When Monica Lewinsky arrived at the Pentagon City mall on January 16, 1998, to meet Linda Tripp for lunch, the 24-year-old had no idea she was about to be ensnared in a traumatic, nearly 12-hour ordeal that would instantly change the course of her life.
After Tripp showed up, the longtime government aide was soon followed by FBI agents—and Lewinsky immediately knew that the confidante with whom she had entrusted details of her affair with President Bill Clinton had turned on her. It wasn’t until Lewinsky trailed Tripp and the agents upstairs to a room at the adjoining Ritz-Carlton hotel, though, that she realized the depth of Tripp’s betrayal. Tripp had not only disclosed details of the affair, she had tape-recorded approximately 20 hours of phone conversations with the White House intern.
This betrayal, and the extraordinary ensuing hours during which FBI agents pressured Lewinsky to cooperate in their investigation of Clinton, are the tight focus of Tuesday’s episode of Impeachment: American Crime Story, “Man Handled.” The episode, which was written by executive producer Sarah Burgess and directed by Ryan Murphy, is a standout for actor Beanie Feldstein, who plays Lewinsky. Like Lewinsky, she hurtles herself through an emotional roller coaster of rage, humiliation, fear, and calm.
In an interview with Vanity Fair, Feldstein says that she was not aware of the details of Operation Prom Night until researching ahead of the episode.
“It was gutting to understand that a 24-year-old girl in her workout clothes was in a room with eight to 12 men with guns, and asked to turn on the president and [his personal secretary] Betty Currie and [personal adviser] Vernon Jordan,” says Feldstein. “And to watch that girl hold her ground and not be [intimidated] by these scary men, who are literally armed, and demand that her mother come and protect her—and to not do what they want [was] a remarkable act. And one of the bravest things I’ve ever portrayed.
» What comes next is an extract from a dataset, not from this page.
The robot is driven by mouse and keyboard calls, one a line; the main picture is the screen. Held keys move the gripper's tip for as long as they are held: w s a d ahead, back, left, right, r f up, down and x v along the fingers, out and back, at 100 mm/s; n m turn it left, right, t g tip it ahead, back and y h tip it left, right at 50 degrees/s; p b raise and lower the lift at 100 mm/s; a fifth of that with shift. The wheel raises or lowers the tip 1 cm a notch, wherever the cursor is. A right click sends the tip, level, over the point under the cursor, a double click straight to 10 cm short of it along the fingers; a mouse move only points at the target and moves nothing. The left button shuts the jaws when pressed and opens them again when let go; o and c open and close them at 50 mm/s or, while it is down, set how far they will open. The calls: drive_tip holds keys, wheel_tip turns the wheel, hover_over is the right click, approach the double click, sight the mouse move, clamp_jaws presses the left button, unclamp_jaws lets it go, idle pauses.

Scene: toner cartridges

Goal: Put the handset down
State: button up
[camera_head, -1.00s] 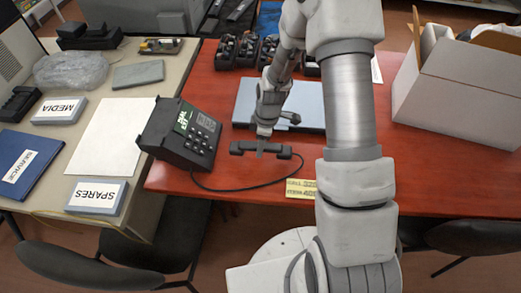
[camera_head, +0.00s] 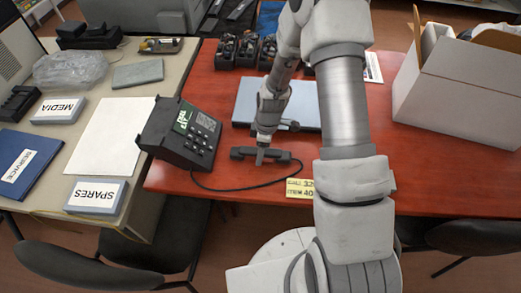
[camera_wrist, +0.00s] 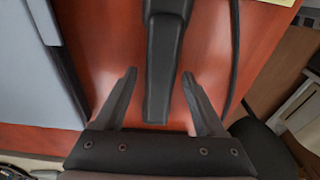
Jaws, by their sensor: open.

It was a life-changing episode for me as an actor, because it pushed me to places I didn’t think I could go. But it was all for the most important goal—of helping people finally understand Monica’s pain and what she had to go through.”
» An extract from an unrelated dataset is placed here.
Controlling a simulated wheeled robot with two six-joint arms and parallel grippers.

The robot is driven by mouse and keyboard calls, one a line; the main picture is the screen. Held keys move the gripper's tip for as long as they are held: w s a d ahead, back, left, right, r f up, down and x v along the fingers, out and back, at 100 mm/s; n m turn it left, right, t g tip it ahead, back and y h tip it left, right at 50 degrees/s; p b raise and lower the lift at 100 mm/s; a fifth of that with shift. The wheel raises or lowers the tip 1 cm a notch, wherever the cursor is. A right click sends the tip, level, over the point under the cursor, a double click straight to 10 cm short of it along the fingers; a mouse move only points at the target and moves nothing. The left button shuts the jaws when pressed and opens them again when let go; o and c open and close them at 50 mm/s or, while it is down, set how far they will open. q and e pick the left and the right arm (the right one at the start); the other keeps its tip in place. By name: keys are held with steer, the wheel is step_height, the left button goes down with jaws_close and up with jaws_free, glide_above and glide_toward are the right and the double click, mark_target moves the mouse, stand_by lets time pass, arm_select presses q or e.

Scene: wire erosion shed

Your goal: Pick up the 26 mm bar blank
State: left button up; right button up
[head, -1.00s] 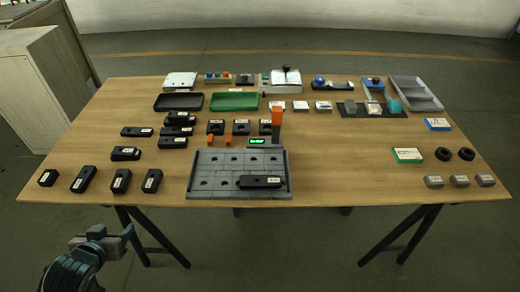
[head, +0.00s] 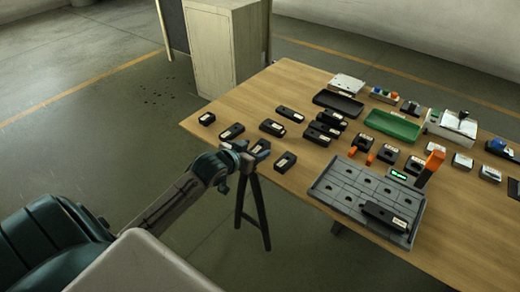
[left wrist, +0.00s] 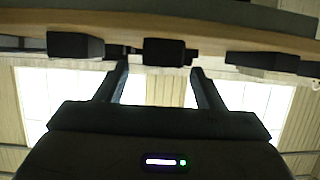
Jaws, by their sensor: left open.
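Several black blocks with white labels lie on the table; the labels are too small to read, so I cannot tell which is the 26 mm bar blank. In the head view my left gripper (head: 250,150) is open at the table's near left edge, beside a black block (head: 262,146) that it partly hides. Neighbouring blocks (head: 231,132) and (head: 285,162) lie either side. The left wrist view appears upside down. There my open left gripper (left wrist: 160,75) has a dark block (left wrist: 164,52) lined up between its fingertips, apparently not gripped. My right gripper is out of view.
Black (head: 338,104) and green (head: 392,125) trays lie behind. Other dark blocks (left wrist: 75,45) and (left wrist: 262,62) flank the middle one in the wrist view.

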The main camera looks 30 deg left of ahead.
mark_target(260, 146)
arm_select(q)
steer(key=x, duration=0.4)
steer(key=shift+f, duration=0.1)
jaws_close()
The episode was shot over 23 days—for comparison purposes, Feldstein’s 2019 film Booksmart was shot in about 25 days—and was an emotional marathon for Feldstein. “It was, for me as an actor, by far the most emotional place I’ve ever had to go…but I had to feel that pain in order for the audience to feel the pain.”
Burgess had plenty of resources to cull while writing the episode, including Andrew Morton’s 1999 biography of Lewinsky, Ken Gormley’s The Death of American Virtue, the Starr Report, and the Slow Burn podcast. The most helpful resource for storyboarding the episode, however, may have come from the FBI itself—in the form of a document the agency used to memorialize the controversial interview.
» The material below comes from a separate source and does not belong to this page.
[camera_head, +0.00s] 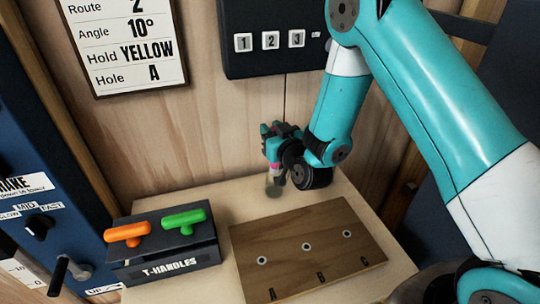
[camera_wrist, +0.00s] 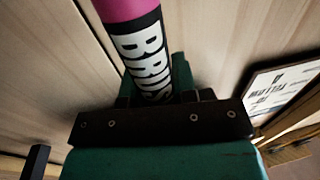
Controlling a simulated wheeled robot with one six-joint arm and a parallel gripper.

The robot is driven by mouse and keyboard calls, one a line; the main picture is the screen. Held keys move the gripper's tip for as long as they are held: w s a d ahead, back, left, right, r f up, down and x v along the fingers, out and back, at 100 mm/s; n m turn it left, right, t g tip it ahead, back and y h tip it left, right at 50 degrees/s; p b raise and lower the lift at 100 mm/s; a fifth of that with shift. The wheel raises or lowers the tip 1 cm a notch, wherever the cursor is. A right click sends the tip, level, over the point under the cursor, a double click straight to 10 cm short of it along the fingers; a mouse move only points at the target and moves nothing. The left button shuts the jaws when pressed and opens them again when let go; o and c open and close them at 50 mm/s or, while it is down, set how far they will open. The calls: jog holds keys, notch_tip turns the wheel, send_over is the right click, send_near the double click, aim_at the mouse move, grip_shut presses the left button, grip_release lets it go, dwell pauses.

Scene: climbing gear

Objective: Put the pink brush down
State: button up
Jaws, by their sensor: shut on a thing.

“In this case, the FBI basically wrote my outline for me,” says Burgess. “Furthermore, the Office of the Independent Counsel was later investigated for its behavior on this day because it’s not legal, if someone asks for their lawyer, to decline that. Mike Emmick [the agent played by Colin Hanks on Impeachment] in particular was investigated. Because even at the time, there was controversy around this—Ken Starr was pressed by Democrats in Congress about it…because a prosecutor can’t just hold someone in a room against their will. Of course they used ambiguous language to make it feel that they weren’t doing that…. As I was working on this, it was very obvious what a shattering experience this was for Monica.” (The investigation concluded that Emmick showed “poor judgement,” but that prosecutors didn’t demonstrate “professional misconduct.”)
What fascinated Burgess was how Lewinsky—so young and in an unfathomably intimidating situation—was able to toggle between fear, rage, and calculating pleasantries. At one point, Lewinsky refused to cooperate until her mother arrived from New York via train—meaning that she and the agents had hours to fill. Surreally, the unlikely grouping hit the mall—browsing through a Crate & Barrel and sitting down for a meal.
“I was struck that her mind was operating on two tracks,” says Burgess. “We see her being friendly and sort of teasing [the agents] and being warm with them. And then we see her running to a pay phone…I think Monica was very smart and there was some strategy in that. As a young woman, sometimes your only option is to just be nice…but it’s very clear to me that Monica displayed incredible strength. She could have just turned on Bill Clinton, Betty Currie, and Vernon Jordan immediately. She was tested, but she behaved the way I think most of us would want to, which is you keep your feet on the ground and you don’t bend because of fear.”